Torrey pines obscure the ocean view of the Deftos family in Del Mar.
Torrey pines obscure the ocean view of the Deftos family in Del Mar.
(Photo courtesy of Michael Deftos)

Neighbor appeals city’s decision to set up five-year pruning plan

Trees and ocean views can be lovely things, but when they clash there can be trouble.

Tree disputes in Del Mar can mean a trip to the City Council with a consultant, an arborist, photos, maps and lots of paperwork.

The conifers in question are five Torrey Pines owned by Harvey and Sheryl White who live, appropriately, on Ocean View Avenue. Their house, worth $5 million according to Zillow, was built in 2001 and with a plan to preserve the trees growing on their lot at the time.

The Torrey pine is a rare and endangered species of tree that grows only in coastal San Diego County and on Santa Rosa Island off the coast of Santa Barbara. It has long gray-green needles in clusters of five and can grow more than 50 feet tall.

To the dismay of some of their neighbors, the hillside trees have continued to grow, obstructing their views of the Pacific Ocean and the Torrey Pines State Natural Reserve.

Discussions with the tree owners were not fruitful, and the owners declined an offer of mediation.

Then two families living behind the Whites filed complaints under the city’s trees, scenic views and sunlight ordinance.

The city’s Planning Commission upheld the neighbors’ complaints, and on Dec. 7, 2021, it appointed a subcommittee to work on a plan to restore the view by carefully trimming the trees’ branches. The owners retained the services of a planning consultant and the certified arborist Mark Wisniewski to work out a solution acceptable to all parties.

The subcommittee worked with the owners to create a five-year plan of periodic pruning to gradually reduce the size of the largest tree by 40 percent and the others by 20 percent. After that, the trees would be cut back every two years in perpetuity. The Planning Commission signed off on the agreement Aug. 9.

However, three days later, a big branch fell off the largest tree. That unexpectedly accelerated the pruning schedule and, apparently, altered the deal.

“The falling of the large branch substantiated our skepticism about the plan,” said Michael Deftos, the appellant, who lives on Torrey Pines Terrace, when the City Council heard his appeal of the approved pruning plan Monday, Sept. 19.

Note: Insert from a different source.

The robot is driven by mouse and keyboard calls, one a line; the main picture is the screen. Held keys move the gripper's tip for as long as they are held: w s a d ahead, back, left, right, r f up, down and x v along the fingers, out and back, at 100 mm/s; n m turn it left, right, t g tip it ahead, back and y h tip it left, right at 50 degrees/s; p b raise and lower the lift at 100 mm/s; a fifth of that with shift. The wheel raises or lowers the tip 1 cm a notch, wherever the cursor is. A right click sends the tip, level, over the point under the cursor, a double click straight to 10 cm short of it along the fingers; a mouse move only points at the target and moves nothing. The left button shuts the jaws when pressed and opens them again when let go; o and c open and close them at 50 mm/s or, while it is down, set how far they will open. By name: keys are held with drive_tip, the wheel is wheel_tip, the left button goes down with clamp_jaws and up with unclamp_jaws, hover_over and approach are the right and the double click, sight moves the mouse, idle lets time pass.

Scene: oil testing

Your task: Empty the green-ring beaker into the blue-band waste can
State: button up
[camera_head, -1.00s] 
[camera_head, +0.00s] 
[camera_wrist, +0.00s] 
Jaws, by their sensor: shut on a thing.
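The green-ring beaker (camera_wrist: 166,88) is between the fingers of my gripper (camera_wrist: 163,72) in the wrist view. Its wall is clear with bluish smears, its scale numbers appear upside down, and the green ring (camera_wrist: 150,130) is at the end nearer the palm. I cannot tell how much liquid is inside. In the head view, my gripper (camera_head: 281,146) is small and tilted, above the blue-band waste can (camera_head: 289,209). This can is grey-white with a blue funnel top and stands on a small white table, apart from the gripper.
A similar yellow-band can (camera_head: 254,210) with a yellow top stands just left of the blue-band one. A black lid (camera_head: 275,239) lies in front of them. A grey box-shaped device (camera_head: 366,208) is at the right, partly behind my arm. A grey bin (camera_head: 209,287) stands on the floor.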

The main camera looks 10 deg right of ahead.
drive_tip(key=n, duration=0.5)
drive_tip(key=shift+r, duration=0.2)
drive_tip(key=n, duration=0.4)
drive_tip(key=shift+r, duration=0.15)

Like many trees, including Southern California’s native oaks, the pine has a habit of “summer branch drop” in which some of the biggest branches may break off unexpectedly, often on warm, calm days. For that reason alone they are a hazard near homes, Deftos said.

The single branch that fell is about 40 percent of the live foliage of the entire tree. Without the limb, the ocean view is not restored, he said, and only the complete removal of the tree would correct the situation.

View restoration must be substantial or the city’s view ordinance is meaningless, Deftos said.

The owners’ consultant, Adam Birnbaum, said much effort went into preserving the large tree, and that it would be unfair for the city to require its removal.

Monday’s hearing was not intended to resolve the issue. Instead, the City Council will bring the matter back for a “de novo” hearing, where the council will decide whether to replace or uphold the Planning Commission’s decision.